=== YOUR GOAL ===
Copy the lines that follow, keeping every character the same.

=== WORKING DATA ===
= = =

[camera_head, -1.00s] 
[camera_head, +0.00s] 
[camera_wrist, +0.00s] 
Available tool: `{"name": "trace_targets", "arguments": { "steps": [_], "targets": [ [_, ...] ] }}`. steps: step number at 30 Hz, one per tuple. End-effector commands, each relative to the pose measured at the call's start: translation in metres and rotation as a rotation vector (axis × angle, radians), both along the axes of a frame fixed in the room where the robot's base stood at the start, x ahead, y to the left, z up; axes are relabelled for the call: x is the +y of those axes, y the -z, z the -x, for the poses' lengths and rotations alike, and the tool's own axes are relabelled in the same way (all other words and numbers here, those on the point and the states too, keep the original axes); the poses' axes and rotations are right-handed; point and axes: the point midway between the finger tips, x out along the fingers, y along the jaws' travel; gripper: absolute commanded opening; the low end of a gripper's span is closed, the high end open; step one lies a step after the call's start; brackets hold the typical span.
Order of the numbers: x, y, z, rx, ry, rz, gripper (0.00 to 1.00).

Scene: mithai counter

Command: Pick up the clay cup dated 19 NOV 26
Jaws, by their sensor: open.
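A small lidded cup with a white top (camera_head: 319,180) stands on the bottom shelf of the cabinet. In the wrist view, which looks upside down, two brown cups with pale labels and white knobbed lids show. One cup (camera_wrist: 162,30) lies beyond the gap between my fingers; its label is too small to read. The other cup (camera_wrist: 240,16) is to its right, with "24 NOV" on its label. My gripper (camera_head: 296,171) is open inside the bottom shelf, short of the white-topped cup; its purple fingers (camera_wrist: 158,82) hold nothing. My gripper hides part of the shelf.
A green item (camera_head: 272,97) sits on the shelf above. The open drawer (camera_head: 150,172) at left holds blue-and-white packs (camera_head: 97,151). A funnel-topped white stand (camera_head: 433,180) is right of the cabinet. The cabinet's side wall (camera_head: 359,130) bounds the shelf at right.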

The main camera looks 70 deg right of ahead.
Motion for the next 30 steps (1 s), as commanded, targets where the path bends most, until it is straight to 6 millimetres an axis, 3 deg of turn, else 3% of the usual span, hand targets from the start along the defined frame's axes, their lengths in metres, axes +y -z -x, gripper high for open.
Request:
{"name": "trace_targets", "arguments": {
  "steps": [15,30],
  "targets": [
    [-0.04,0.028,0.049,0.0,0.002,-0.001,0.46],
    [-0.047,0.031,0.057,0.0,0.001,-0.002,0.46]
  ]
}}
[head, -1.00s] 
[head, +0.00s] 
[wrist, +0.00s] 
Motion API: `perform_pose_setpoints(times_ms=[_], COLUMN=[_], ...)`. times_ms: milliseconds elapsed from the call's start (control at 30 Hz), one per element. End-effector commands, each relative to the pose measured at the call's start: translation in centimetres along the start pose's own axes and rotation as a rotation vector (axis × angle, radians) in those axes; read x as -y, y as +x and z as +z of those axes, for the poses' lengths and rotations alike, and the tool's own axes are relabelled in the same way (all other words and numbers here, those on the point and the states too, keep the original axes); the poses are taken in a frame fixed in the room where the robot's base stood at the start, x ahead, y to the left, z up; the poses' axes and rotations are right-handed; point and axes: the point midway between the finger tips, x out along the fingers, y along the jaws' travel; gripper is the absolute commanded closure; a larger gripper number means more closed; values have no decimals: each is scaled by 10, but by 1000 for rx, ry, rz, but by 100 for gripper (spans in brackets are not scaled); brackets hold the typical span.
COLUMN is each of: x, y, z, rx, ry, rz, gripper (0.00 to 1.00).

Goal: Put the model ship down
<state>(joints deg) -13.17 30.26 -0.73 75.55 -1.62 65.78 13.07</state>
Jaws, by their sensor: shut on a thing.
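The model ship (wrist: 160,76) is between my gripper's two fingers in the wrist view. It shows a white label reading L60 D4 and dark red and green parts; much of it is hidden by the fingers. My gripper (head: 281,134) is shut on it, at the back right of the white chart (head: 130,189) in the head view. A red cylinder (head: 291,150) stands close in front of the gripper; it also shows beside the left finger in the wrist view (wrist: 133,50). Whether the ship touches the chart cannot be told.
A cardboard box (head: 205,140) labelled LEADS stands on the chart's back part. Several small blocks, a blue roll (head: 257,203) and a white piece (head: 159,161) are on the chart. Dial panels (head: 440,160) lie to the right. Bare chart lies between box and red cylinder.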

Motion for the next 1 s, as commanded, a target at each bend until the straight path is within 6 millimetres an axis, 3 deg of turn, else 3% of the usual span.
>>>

= = =

=== FINISHED ANSWER ===
[camera_head, -1.00s] 
[camera_head, +0.00s] 
[camera_wrist, +0.00s] 
Available tool: `{"name": "trace_targets", "arguments": { "steps": [_], "targets": [ [_, ...] ] }}`. steps: step number at 30 Hz, one per tuple. End-effector commands, each relative to the pose measured at the call's start: translation in metres and rotation as a rotation vector (axis × angle, radians), both along the axes of a frame fixed in the room where the robot's base stood at the start, x ahead, y to the left, z up; axes are relabelled for the call: x is the +y of those axes, y the -z, z the -x, for the poses' lengths and rotations alike, and the tool's own axes are relabelled in the same way (all other words and numbers here, those on the point and the states too, keep the original axes); the poses' axes and rotations are right-handed; point and axes: the point midway between the finger tips, x out along the fingers, y along the jaws' travel; gripper: absolute commanded opening; the low end of a gripper's span is closed, the high end open; step one lies a step after the call's start; brackets hold the typical span.
Order of the numbers: x, y, z, rx, ry, rz, gripper (0.00 to 1.00).

Scene: mithai counter

Command: Pick up the clay cup dated 19 NOV 26
Jaws, by their sensor: open.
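A small lidded cup with a white top (camera_head: 319,180) stands on the bottom shelf of the cabinet. In the wrist view, which looks upside down, two brown cups with pale labels and white knobbed lids show. One cup (camera_wrist: 162,30) lies beyond the gap between my fingers; its label is too small to read. The other cup (camera_wrist: 240,16) is to its right, with "24 NOV" on its label. My gripper (camera_head: 296,171) is open inside the bottom shelf, short of the white-topped cup; its purple fingers (camera_wrist: 158,82) hold nothing. My gripper hides part of the shelf.
A green item (camera_head: 272,97) sits on the shelf above. The open drawer (camera_head: 150,172) at left holds blue-and-white packs (camera_head: 97,151). A funnel-topped white stand (camera_head: 433,180) is right of the cabinet. The cabinet's side wall (camera_head: 359,130) bounds the shelf at right.

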The main camera looks 70 deg right of ahead.
Motion for the next 30 steps (1 s), as commanded, targets where the path bends most, until it is straight to 6 millimetres an axis, 3 deg of turn, else 3% of the usual span, hand targets from the start along the defined frame's axes, their lengths in metres, axes +y -z -x, gripper high for open.
Request:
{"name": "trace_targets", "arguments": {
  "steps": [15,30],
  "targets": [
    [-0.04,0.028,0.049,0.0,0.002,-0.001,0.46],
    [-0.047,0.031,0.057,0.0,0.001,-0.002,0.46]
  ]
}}
[head, -1.00s] 
[head, +0.00s] 
[wrist, +0.00s] 
Motion API: `perform_pose_setpoints(times_ms=[_], COLUMN=[_], ...)`. times_ms: milliseconds elapsed from the call's start (control at 30 Hz), one per element. End-effector commands, each relative to the pose measured at the call's start: translation in centimetres along the start pose's own axes and rotation as a rotation vector (axis × angle, radians) in those axes; read x as -y, y as +x and z as +z of those axes, for the poses' lengths and rotations alike, and the tool's own axes are relabelled in the same way (all other words and numbers here, those on the point and the states too, keep the original axes); the poses are taken in a frame fixed in the room where the robot's base stood at the start, x ahead, y to the left, z up; the poses' axes and rotations are right-handed; point and axes: the point midway between the finger tips, x out along the fingers, y along the jaws' travel; gripper is the absolute commanded closure; a larger gripper number means more closed; values have no decimals: each is scaled by 10, but by 1000 for rx, ry, rz, but by 100 for gripper (spans in brackets are not scaled); brackets hold the typical span.
COLUMN is each of: x, y, z, rx, ry, rz, gripper (0.00 to 1.00).

Goal: Put the model ship down
<state>(joints deg) -13.17 30.26 -0.73 75.55 -1.62 65.78 13.07</state>
Jaws, by their sensor: shut on a thing.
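The model ship (wrist: 160,76) is between my gripper's two fingers in the wrist view. It shows a white label reading L60 D4 and dark red and green parts; much of it is hidden by the fingers. My gripper (head: 281,134) is shut on it, at the back right of the white chart (head: 130,189) in the head view. A red cylinder (head: 291,150) stands close in front of the gripper; it also shows beside the left finger in the wrist view (wrist: 133,50). Whether the ship touches the chart cannot be told.
A cardboard box (head: 205,140) labelled LEADS stands on the chart's back part. Several small blocks, a blue roll (head: 257,203) and a white piece (head: 159,161) are on the chart. Dial panels (head: 440,160) lie to the right. Bare chart lies between box and red cylinder.

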Motion for the next 1 s, as commanded, a target at each bend until the straight path is within 6 millimetres an axis, 3 deg of turn, else 3% of the usual span.
>>>

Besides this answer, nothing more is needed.